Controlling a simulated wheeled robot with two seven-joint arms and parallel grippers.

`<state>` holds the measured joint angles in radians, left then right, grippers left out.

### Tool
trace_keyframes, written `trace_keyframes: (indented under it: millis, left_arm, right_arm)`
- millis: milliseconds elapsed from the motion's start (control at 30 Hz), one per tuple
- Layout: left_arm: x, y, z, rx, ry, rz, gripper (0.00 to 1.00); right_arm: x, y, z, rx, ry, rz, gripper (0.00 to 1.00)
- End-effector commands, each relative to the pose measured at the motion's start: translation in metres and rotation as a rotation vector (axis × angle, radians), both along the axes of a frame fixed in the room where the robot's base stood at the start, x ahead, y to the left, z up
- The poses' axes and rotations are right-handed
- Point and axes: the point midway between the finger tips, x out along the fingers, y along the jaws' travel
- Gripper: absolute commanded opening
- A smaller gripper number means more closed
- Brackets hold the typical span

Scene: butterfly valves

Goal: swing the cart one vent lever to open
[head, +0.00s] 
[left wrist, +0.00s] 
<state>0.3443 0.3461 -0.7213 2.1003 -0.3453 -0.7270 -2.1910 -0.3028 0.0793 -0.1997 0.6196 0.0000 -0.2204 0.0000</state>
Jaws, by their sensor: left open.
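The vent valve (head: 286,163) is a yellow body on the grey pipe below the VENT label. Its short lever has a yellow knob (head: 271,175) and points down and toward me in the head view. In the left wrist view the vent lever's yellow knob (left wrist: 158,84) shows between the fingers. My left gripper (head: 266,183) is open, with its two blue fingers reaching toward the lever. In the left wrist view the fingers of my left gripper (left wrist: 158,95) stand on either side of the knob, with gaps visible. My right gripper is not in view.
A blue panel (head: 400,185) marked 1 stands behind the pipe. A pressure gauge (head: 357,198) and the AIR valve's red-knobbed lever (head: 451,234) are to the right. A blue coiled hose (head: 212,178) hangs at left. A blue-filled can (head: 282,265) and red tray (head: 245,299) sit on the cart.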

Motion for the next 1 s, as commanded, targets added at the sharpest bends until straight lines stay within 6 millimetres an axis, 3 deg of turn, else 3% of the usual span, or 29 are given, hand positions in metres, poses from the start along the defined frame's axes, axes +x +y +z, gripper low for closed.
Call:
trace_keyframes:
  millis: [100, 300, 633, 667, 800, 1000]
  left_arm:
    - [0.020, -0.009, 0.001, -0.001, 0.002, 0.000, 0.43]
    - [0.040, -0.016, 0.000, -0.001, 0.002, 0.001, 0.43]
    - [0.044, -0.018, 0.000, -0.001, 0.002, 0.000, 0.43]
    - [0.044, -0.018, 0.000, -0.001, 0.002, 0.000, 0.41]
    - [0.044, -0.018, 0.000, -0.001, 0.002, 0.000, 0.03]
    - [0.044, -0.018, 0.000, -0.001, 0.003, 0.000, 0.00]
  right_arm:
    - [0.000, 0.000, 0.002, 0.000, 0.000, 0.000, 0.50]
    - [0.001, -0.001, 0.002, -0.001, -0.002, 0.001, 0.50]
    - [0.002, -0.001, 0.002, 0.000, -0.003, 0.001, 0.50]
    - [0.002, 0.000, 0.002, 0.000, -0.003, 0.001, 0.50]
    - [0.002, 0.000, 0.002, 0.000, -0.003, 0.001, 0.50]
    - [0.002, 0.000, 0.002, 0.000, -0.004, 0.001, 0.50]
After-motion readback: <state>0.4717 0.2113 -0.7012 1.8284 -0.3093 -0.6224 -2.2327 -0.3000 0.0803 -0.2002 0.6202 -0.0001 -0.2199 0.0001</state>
______
**What you are asked to do**
Starting with the line with "- Point and" and ending with the line with "[left wrist, +0.00s]", extract every line exactly and nothing outside that span.

**Response to the exercise**
- Point and axes: the point midway between the finger tips, x out along the fingers, y along the jaws' travel
- Gripper: absolute commanded opening
- A smaller gripper number means more closed
- Brackets hold the typical span

Scene: butterfly valves

Goal: swing the cart one vent lever to open
[head, +0.00s] 
[left wrist, +0.00s] 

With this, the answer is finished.